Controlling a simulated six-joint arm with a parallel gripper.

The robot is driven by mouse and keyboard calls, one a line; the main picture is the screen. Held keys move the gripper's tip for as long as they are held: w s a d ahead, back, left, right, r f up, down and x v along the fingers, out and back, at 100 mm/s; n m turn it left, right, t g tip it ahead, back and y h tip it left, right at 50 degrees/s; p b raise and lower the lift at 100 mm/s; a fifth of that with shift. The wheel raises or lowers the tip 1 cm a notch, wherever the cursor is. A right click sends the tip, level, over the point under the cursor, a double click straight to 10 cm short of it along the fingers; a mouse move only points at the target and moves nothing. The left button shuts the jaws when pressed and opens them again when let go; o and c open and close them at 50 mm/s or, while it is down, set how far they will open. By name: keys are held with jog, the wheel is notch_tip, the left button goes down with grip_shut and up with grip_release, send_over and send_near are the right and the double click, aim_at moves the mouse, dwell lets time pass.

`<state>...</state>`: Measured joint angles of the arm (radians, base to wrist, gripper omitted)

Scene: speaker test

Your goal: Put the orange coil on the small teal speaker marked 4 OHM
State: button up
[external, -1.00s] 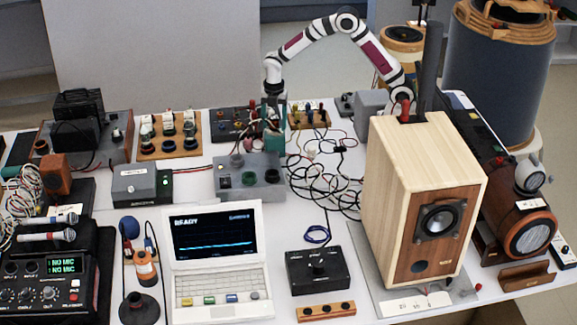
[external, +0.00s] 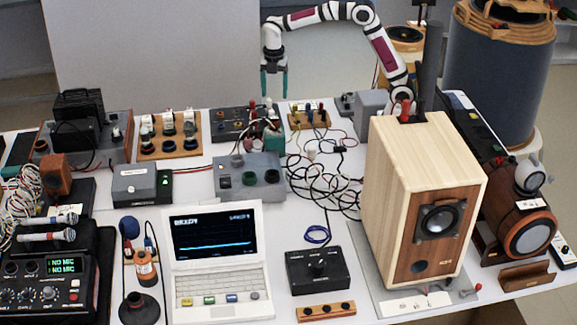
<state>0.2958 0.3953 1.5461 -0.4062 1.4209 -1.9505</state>
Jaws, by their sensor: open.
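My gripper (external: 274,94) hangs over the back middle of the table with its teal fingers apart and nothing between them. Below it, clear of the fingertips, a small teal object (external: 273,138) stands behind the grey box. It may be the small teal speaker, but no 4 OHM marking can be read. Small reddish and pale shapes show around its top; I cannot tell whether one is the orange coil. An orange cylinder (external: 145,268) with a dark top stands at the front left, left of the laptop.
A grey box (external: 262,184) with round sockets stands in front of the teal object. Loose black cables (external: 320,190) lie to its right. A tall wooden speaker (external: 395,190) stands right, a white laptop (external: 222,285) in front. Open air surrounds my raised gripper.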

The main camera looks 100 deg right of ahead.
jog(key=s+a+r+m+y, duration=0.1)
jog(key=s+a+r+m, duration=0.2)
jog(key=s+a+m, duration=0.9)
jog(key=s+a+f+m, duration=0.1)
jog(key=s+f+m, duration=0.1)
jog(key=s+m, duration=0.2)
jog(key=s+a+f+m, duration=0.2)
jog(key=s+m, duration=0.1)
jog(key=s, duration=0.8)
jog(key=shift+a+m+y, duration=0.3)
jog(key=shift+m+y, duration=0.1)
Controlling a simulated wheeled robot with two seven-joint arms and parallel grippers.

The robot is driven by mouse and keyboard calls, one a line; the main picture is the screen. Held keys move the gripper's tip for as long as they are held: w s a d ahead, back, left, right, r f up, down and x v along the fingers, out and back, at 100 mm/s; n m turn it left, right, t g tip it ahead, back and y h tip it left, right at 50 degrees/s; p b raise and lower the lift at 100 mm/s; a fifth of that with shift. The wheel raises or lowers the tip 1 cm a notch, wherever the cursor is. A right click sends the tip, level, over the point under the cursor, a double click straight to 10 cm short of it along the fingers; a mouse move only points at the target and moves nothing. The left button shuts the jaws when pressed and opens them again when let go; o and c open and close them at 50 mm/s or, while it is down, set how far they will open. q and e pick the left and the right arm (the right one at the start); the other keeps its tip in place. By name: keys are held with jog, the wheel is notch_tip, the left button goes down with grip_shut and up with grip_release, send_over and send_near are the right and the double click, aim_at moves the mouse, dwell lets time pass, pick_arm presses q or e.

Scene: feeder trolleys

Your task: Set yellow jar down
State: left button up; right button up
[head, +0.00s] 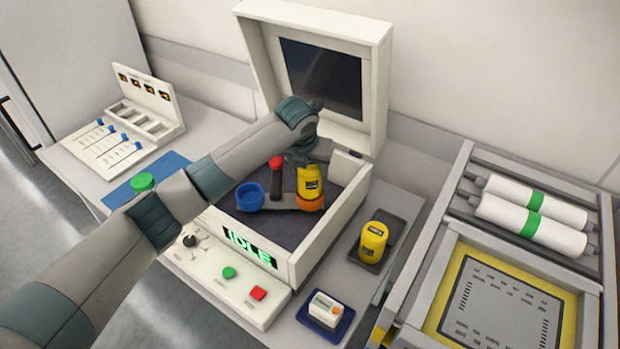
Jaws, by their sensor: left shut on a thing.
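A yellow jar (309,186) with a dark label is upright inside the open white box machine (335,225). Its lower end is at an orange ring-shaped holder (310,203); I cannot tell whether it rests there. My left gripper (304,168) reaches in from above and is shut on this jar's top, with the fingers partly hidden by my wrist. A second yellow jar (373,242) stands on a dark tray (398,226) to the right of the machine. My right gripper is out of view.
Beside the orange holder are a blue cup-shaped holder (250,195) and a red-knobbed lever (276,163). The raised lid (383,75) stands behind. In front is a button panel (215,275) with an "IDLE" display (250,248). A small white device (325,308) sits at front right.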

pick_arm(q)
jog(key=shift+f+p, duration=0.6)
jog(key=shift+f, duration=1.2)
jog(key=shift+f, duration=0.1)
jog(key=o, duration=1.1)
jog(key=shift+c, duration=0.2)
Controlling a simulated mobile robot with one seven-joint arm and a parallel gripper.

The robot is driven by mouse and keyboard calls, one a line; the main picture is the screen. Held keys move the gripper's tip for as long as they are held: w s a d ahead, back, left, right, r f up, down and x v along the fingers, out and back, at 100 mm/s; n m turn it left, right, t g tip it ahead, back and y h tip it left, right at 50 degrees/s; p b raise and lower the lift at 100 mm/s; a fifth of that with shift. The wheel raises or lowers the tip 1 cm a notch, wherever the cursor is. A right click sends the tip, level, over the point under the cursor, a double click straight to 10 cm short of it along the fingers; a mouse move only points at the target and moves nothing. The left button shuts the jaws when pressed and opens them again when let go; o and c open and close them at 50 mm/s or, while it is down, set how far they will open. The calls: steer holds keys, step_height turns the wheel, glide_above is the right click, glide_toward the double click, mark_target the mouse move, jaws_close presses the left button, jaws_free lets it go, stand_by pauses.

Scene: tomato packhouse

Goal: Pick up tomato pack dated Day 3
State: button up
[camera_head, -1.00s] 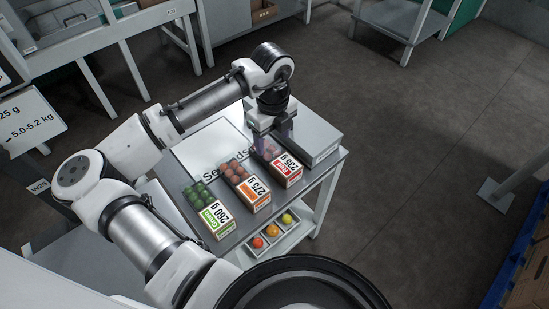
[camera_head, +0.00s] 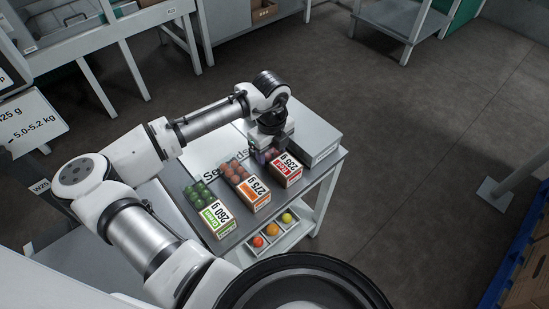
===
• [WRITTEN EXERCISE] Look over the listing above. Pick out and copy every line that includes "Scene".

• [RESULT OF THIS TASK]
Scene: speaker test
Scene: feeder trolleys
Scene: tomato packhouse

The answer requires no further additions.